The heavy sentiment and lyrical excess continues (for the subject is Soul) as Ribowsky builds a case for Otis’ legendary status among the great Soul singers. Aretha cashed in on Otis’ “Respect”—her singing voice is arguably better, but she had no shot at capturing the women’s liberation sympathizers without the great Redding lyrics. And, (Sitting on the) “Dock of the Bay” has no equal in the loneliness and feelings of resignation emotional categories—Otis knew how to craft a song.

In performance, Otis’ charge was to entertain with his body as well as his voice. Physical force was an element in proving a ballad–bending at the hip, and agilely shuffling across the stage while clutching a microphone. There were Elvis and Marvin Gaye, and Otis had the formula down–cool, confident, and smooth. The vocal was his instrument. On stage, he sped up the tempo and used emotional expression to power his message; in the studio Otis produced a subdued, contemplative ballad.

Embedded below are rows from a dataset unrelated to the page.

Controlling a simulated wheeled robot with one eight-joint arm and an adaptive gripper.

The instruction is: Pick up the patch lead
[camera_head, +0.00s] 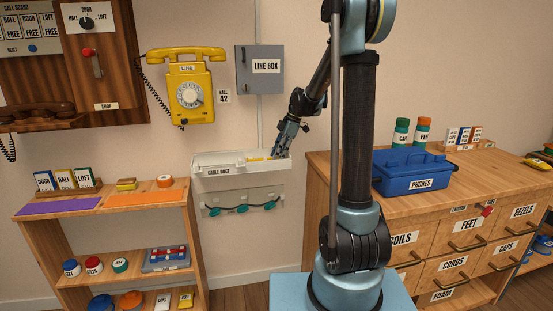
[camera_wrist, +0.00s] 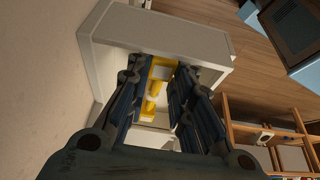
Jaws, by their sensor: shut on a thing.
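The yellow patch lead (camera_head: 258,158) lies in the open top of the white cable duct (camera_head: 212,170) on the wall, with only a short stretch showing above the rim. My gripper (camera_head: 283,152) reaches down into the duct's right end. In the wrist view, my gripper (camera_wrist: 161,80) is shut on the yellow lead (camera_wrist: 151,104), which runs between the two dark fingers inside the duct's white walls (camera_wrist: 178,38). Most of the lead is hidden by the duct and the fingers.
A dark cord with teal plugs (camera_head: 242,209) hangs on the panel below the duct. The yellow phone (camera_head: 190,95) and the grey line box (camera_head: 259,70) are on the wall above. A blue phones box (camera_head: 413,172) stands on the drawer cabinet at right; a shelf (camera_head: 105,205) stands at left.

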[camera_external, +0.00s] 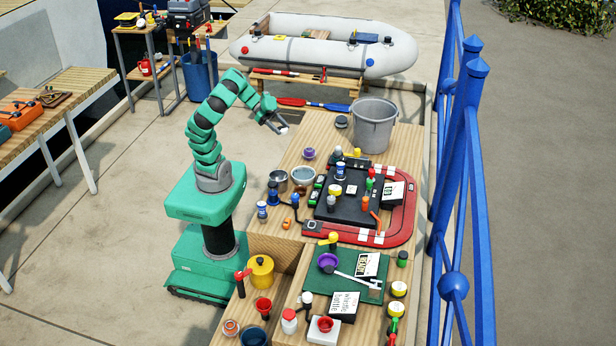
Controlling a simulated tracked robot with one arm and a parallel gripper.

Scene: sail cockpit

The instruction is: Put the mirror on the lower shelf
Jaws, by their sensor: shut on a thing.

Ribowsky describes the Otis stage presence: “Big, manly, emotional, and full of piss, vinegar, and heart, the man never cheated his audience. Each of his songs was calculated for maximum stage bang. Up there, a three-minute interlude of ‘Fa-fa- fa-fa-fa- (Sad Song),’ ‘Try a Little Tenderness,’ or his riotous cover of ‘Satisfaction’ (Jagger/Richard) were, and still are, like, weightless, free falling emotions unabridged.”

In 1966/1967, Otis was having mixed results on the West Coast, headlining the Whisky-a-Go-Go in Las Angeles and Bill Graham’s Fillmore in San Francisco each for multiple nights. If Otis was to ever take his place in the burgeoning pop/rock music market, the potential presented itself at the Monterey Pop Music Festival during the Summer of Love. This California festival, just 100 miles south of San Francisco, presented challenges to our soul master. Would the hippies and purists accept him? At one a.m. on Saturday night Otis was the last to go on, preceded by Jefferson Airplane, Janis Joplin, and others.  Agent Phil Walden was beside himself as he watched Otis light up a joint just before going on. Otis was confident and cool, “I can do this. No problem.”

Otis, the son of a sharecropper/Baptist minister, came out conservatively attired in a suit, although it may have been metallic-colored, with the pants cropped at the ankles in order to show his dance moves. Otis lead off the set with the up-tempo Sam Cooke number “Shake.” He followed that with his composition “Respect,” that he introduced as “a song a women, a friend, took from me as her own.” Otis’ band rhythm section the Mar-Keys, and the Memphis Horns, played the song at twice the usual speed.

The crowd of 100,000 was on their feet dancing—security told Otis he would have to get the crowd to sit on their seats, not stand on them. The band obliged with “I’ve Been Loving You Too Long.” The final tune was “Try a Little Tenderness,” which demanded an encore—an elongated, ad-libbed version of the same; thus ended a thirty-minute set and the evening.

On Sunday, attendees got the Grateful Dead, The Who, and Jimi Hendrix on the schedule. Hendrix was to one-up Pete Townsend that night by pouring lighter fluid on his guitar and igniting it. Where were you then?

Also of note in this book is the ongoing contrast of the Berry Gordy-lead Motown Records mystique and the Jim Stewart/Al Bell label known as Stax Records. Stax was producing sides steeped in soulfulness–Booker T. & the MGs, Otis Redding, Sam and Dave, Eddie Floyd, Carla Thomas, and Isaac Hayes, while the pop-oriented Motown sound was directed primarily toward the white suburban audiences.

The Notes at books-end point to the book titles Otis! The Otis Redding Story by Scott Freeman and Soulsville, U.S.A.: The Story of Stax Records by Rob Bowman as providing valuable source material. Author interviews with Alan Walden (brother Phil was Otis’ lead manager) and aide Alex Hodges of the Walden Agency, Memphis musicians Floyd Newman, Wayne Jackson and Dennis Wheeler, and Stax executive Al Bell provide personal anecdotes adding to the book’s worthiness.

Ribowsky, Mark. Dreams to Remember: Otis Redding, Stax Records, and the Transformation of Southern Soul. Liveright Publishing Corporation: New York. 2015.